The results can at best be described as mixed. If you take the crudest measure, the number of miles of “bicycle facilities” — dedicated or designated bicycle routes — laid down, the city's doing fairly well. It proposed to expand its “bicycle network” from just 68 miles in 2007 to 450 in 2017. As of 2012, it had built or — more often — painted 158 new miles, for a total of 226.
But it’s done that via a heavy reliance on the most confusing and unsafe but — whaddaya know — cheapest facility of all, the dreaded sharrow. You may know the sharrow as bicycle icons painted on otherwise ordinary traffic lanes to remind motorists to share the lane with bicyclists, as they're supposed to do anyway. Depending on whom you talk to or how the traffic is, sharrows are (a) instructive and mildly effective, (b) irrelevant, (c) confusing, and/or (d) a diabolical hoax, giving cyclists false confidence while suggesting to motorists that they have exclusive rights to streets that aren’t painted with them. (They don't.)
Ninety-two of those new miles were sharrows; the city fulfilled a whopping 83 percent of its intended sharrow miles. But it lags much further behind at implementing most other types of bicycle facilities; the kinds that require actually building new infrastructure or taking space from motorized traffic, such as bike lanes and neighborhood greenways (streets reconfigured to slow traffic and favor pedestrians and cyclists).

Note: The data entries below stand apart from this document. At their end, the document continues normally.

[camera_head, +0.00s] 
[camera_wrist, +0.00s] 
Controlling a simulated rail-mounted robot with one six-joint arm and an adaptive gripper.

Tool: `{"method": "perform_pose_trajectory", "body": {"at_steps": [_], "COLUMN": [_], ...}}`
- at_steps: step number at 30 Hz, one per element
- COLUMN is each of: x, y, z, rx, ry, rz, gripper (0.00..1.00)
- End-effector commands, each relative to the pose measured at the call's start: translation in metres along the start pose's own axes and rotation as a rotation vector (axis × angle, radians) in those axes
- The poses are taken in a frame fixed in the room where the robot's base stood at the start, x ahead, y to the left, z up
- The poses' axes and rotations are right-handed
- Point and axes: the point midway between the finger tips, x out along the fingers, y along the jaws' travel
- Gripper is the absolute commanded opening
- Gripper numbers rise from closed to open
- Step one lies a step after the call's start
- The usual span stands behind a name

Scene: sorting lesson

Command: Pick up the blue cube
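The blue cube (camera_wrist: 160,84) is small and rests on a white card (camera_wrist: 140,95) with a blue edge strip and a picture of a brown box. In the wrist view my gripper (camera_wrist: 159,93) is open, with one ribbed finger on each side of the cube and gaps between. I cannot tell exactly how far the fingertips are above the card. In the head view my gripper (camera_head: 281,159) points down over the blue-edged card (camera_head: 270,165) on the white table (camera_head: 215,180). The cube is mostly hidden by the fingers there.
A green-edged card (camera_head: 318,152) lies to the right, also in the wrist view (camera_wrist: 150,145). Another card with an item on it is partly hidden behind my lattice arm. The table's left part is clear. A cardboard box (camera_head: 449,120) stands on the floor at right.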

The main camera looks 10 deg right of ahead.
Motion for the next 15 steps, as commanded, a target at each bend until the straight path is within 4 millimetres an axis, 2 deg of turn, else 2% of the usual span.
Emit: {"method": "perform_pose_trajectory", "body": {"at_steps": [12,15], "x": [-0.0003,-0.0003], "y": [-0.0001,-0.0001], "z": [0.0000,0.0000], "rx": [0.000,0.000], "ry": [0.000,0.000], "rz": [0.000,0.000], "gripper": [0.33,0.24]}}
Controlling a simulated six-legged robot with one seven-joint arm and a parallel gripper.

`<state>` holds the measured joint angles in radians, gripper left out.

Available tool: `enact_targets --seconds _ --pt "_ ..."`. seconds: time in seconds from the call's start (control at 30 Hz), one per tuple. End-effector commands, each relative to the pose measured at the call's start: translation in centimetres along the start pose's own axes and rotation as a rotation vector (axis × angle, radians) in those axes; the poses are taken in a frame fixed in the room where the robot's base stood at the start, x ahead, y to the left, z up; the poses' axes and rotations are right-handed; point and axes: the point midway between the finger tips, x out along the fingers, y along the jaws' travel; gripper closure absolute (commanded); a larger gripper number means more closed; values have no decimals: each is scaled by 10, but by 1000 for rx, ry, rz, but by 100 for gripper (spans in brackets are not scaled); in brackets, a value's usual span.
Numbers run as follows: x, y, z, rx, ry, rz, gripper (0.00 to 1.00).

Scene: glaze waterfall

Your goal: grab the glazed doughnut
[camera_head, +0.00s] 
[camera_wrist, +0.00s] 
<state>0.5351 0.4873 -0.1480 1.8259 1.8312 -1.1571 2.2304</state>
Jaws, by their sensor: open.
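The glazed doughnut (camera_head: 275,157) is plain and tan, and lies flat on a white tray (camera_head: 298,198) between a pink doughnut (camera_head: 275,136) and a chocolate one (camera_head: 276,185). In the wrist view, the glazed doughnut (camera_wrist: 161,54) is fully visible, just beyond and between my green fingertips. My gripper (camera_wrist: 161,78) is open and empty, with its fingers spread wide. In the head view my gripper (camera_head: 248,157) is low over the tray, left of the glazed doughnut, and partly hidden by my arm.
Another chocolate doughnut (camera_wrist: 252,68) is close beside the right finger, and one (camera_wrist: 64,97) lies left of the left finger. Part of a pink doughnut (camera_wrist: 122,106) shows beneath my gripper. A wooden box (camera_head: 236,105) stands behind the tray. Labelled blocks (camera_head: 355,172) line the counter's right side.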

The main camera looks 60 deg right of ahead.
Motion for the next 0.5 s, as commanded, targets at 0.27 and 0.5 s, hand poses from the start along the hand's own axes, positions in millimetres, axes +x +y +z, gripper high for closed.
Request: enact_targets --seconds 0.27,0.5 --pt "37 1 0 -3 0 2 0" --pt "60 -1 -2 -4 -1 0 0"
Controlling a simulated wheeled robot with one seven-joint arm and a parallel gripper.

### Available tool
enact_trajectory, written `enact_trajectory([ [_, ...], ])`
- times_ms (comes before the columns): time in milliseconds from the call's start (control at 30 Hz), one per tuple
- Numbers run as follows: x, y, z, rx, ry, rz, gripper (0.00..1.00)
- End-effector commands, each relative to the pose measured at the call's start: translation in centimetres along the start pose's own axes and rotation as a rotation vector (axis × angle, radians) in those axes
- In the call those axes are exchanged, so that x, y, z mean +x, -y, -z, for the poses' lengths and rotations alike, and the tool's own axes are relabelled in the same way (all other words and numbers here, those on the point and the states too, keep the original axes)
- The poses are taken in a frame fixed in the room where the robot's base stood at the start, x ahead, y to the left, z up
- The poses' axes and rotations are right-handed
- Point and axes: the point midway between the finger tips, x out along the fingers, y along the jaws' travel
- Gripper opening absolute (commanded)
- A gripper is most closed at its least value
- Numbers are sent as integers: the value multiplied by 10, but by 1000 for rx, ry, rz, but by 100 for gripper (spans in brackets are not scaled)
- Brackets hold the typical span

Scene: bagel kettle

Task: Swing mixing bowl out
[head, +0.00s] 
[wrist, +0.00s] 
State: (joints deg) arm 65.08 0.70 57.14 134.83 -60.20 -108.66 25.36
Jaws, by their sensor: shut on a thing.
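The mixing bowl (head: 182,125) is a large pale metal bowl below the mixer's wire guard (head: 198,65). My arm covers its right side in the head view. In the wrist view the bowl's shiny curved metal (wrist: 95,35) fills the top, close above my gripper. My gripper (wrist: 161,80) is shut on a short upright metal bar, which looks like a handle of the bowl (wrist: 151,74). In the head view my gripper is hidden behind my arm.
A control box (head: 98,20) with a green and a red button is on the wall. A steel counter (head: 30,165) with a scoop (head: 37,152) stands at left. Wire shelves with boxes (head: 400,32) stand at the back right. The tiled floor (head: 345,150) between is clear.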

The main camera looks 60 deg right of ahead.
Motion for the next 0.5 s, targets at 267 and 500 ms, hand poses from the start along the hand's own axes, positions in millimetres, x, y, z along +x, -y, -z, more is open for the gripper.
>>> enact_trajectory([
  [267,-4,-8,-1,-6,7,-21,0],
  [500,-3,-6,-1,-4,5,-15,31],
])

The sharrow strategy "may have helped to grow bicycling in the city,” the Cascade Bicycle Club concluded in its midterm “Seattle Bicycle Report Card” last year, but it “has likely excluded a significant percentage of potential new riders.” And it hasn’t fooled anyone into thinking that Seattle has built enough real bikeways — not even the folks who assemble national lists of bike-friendly cities.
Twenty-plus years ago, when today’s so-called Mayor McSchwinn was fresh out of law school, Seattle could make a fair claim to being the bike-friendliest city in the country. The Burke-Gilman Trail was a visionary model of rail-line repurposing, on a scale advocates in other regions could only dream of. By 2007, Seattle could only aspire to becoming best, but Bicycling magazine still rated it among America’s five top bicycling cities. (These ratings, based in large part on data assembled by the League of American Bicyclists, are supposed to reflect the “5 Es”: engineering, encouragement, evaluation and planning, education and enforcement.)
Last year, Seattle dropped to tenth on Bicycling’s list, behind not only Portland, Minneapolis, Boulder and Eugene, but San Francisco, Chicago and (horrors!) New York. It’s fallen most conspicuously behind Portland, which doesn’t bother with sharrows but instead, as of last year, had installed 318 miles of greenways and dedicated bike lanes and trails. Portland offers cyclists enough safety and service amenities — from bike sharing to dedicated traffic signals and wayfinding signs — to make Seattle’s efforts seem positively 20th century. More than 6 percent of Portland’s commuters go by bike; just 3.6 percent of Seattle’s do. Memo to Seattle’s anti-bike backlashers: Stop grousing. You could be in Portland.
Adding insult, even as two-wheeled Seattle fell in the ratings, the bicyclist’s league recognized Washington as the most bike-friendly state. Worse yet, the actual achievements Bicycling lauded Seattle for were more political than practical: “growing political support,” the PAC launched by the Cascade Bicycle Club (perhaps the largest such organization in the nation), the successful candidates it’s backed, such as Mayor Mike McGinn and City Councilmember Mike O’Brien.
The substantive story is very different. The 2007 Bicycle Master Plan, as conceived and especially as implemented, hasn’t just excluded novice, slow and cautious riders who can’t or won’t use the same lanes as cars. It has perpetuated an even more grievous form of exclusion — economic, geographic and racial.